- _What you are asked to do_: Quote, without change, all of the lines that follow.

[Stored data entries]
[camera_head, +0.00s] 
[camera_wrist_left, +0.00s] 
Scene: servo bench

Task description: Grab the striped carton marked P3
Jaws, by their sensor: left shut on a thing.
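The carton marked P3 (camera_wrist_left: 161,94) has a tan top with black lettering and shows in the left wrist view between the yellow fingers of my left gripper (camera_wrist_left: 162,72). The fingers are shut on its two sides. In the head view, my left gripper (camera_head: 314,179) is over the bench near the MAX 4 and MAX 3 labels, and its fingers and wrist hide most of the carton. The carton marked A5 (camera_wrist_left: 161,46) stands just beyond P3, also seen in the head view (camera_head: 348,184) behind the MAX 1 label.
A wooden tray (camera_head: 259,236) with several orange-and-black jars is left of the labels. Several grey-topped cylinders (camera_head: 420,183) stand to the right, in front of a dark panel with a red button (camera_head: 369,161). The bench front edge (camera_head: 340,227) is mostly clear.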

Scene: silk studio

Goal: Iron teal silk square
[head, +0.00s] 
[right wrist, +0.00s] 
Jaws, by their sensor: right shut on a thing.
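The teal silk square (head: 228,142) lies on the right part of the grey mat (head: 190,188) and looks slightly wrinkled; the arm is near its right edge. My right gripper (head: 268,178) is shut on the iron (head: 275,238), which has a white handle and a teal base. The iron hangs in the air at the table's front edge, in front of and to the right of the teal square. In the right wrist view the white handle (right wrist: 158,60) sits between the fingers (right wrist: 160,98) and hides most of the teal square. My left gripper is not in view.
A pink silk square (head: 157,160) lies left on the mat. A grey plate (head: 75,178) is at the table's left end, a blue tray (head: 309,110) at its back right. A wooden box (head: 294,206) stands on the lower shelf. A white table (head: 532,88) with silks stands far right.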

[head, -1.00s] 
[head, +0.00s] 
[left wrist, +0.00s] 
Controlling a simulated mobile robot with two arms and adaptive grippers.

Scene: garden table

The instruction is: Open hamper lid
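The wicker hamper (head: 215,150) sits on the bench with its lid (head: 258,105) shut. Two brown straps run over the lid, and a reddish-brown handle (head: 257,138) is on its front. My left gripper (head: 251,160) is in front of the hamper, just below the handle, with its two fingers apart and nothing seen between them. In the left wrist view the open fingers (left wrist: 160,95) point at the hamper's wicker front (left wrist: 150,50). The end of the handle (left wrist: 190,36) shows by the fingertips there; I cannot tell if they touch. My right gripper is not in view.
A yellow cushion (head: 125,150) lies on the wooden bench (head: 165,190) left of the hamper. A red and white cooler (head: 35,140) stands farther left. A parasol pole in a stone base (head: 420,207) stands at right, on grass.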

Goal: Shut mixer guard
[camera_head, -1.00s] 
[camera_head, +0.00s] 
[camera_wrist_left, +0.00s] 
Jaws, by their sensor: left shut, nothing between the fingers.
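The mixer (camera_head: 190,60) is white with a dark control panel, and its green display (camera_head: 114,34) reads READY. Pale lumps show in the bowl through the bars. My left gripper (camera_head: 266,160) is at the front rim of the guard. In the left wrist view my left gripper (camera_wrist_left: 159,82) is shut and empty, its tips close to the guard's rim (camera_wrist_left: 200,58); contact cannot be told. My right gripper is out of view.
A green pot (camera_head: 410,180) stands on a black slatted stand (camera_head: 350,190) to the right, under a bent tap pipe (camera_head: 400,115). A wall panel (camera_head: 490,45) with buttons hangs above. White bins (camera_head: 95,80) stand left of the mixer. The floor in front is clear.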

- _Exercise output_:
[camera_head, +0.00s] 
[camera_wrist_left, +0.00s] 
Scene: servo bench

Task description: Grab the striped carton marked P3
Jaws, by their sensor: left shut on a thing.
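The carton marked P3 (camera_wrist_left: 161,94) has a tan top with black lettering and shows in the left wrist view between the yellow fingers of my left gripper (camera_wrist_left: 162,72). The fingers are shut on its two sides. In the head view, my left gripper (camera_head: 314,179) is over the bench near the MAX 4 and MAX 3 labels, and its fingers and wrist hide most of the carton. The carton marked A5 (camera_wrist_left: 161,46) stands just beyond P3, also seen in the head view (camera_head: 348,184) behind the MAX 1 label.
A wooden tray (camera_head: 259,236) with several orange-and-black jars is left of the labels. Several grey-topped cylinders (camera_head: 420,183) stand to the right, in front of a dark panel with a red button (camera_head: 369,161). The bench front edge (camera_head: 340,227) is mostly clear.

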Scene: silk studio

Goal: Iron teal silk square
[head, +0.00s] 
[right wrist, +0.00s] 
Jaws, by their sensor: right shut on a thing.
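The teal silk square (head: 228,142) lies on the right part of the grey mat (head: 190,188) and looks slightly wrinkled; the arm is near its right edge. My right gripper (head: 268,178) is shut on the iron (head: 275,238), which has a white handle and a teal base. The iron hangs in the air at the table's front edge, in front of and to the right of the teal square. In the right wrist view the white handle (right wrist: 158,60) sits between the fingers (right wrist: 160,98) and hides most of the teal square. My left gripper is not in view.
A pink silk square (head: 157,160) lies left on the mat. A grey plate (head: 75,178) is at the table's left end, a blue tray (head: 309,110) at its back right. A wooden box (head: 294,206) stands on the lower shelf. A white table (head: 532,88) with silks stands far right.

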[head, -1.00s] 
[head, +0.00s] 
[left wrist, +0.00s] 
Controlling a simulated mobile robot with two arms and adaptive grippers.

Scene: garden table

The instruction is: Open hamper lid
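The wicker hamper (head: 215,150) sits on the bench with its lid (head: 258,105) shut. Two brown straps run over the lid, and a reddish-brown handle (head: 257,138) is on its front. My left gripper (head: 251,160) is in front of the hamper, just below the handle, with its two fingers apart and nothing seen between them. In the left wrist view the open fingers (left wrist: 160,95) point at the hamper's wicker front (left wrist: 150,50). The end of the handle (left wrist: 190,36) shows by the fingertips there; I cannot tell if they touch. My right gripper is not in view.
A yellow cushion (head: 125,150) lies on the wooden bench (head: 165,190) left of the hamper. A red and white cooler (head: 35,140) stands farther left. A parasol pole in a stone base (head: 420,207) stands at right, on grass.

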Goal: Shut mixer guard
[camera_head, -1.00s] 
[camera_head, +0.00s] 
[camera_wrist_left, +0.00s] 
Jaws, by their sensor: left shut, nothing between the fingers.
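The mixer (camera_head: 190,60) is white with a dark control panel, and its green display (camera_head: 114,34) reads READY. Pale lumps show in the bowl through the bars. My left gripper (camera_head: 266,160) is at the front rim of the guard. In the left wrist view my left gripper (camera_wrist_left: 159,82) is shut and empty, its tips close to the guard's rim (camera_wrist_left: 200,58); contact cannot be told. My right gripper is out of view.
A green pot (camera_head: 410,180) stands on a black slatted stand (camera_head: 350,190) to the right, under a bent tap pipe (camera_head: 400,115). A wall panel (camera_head: 490,45) with buttons hangs above. White bins (camera_head: 95,80) stand left of the mixer. The floor in front is clear.

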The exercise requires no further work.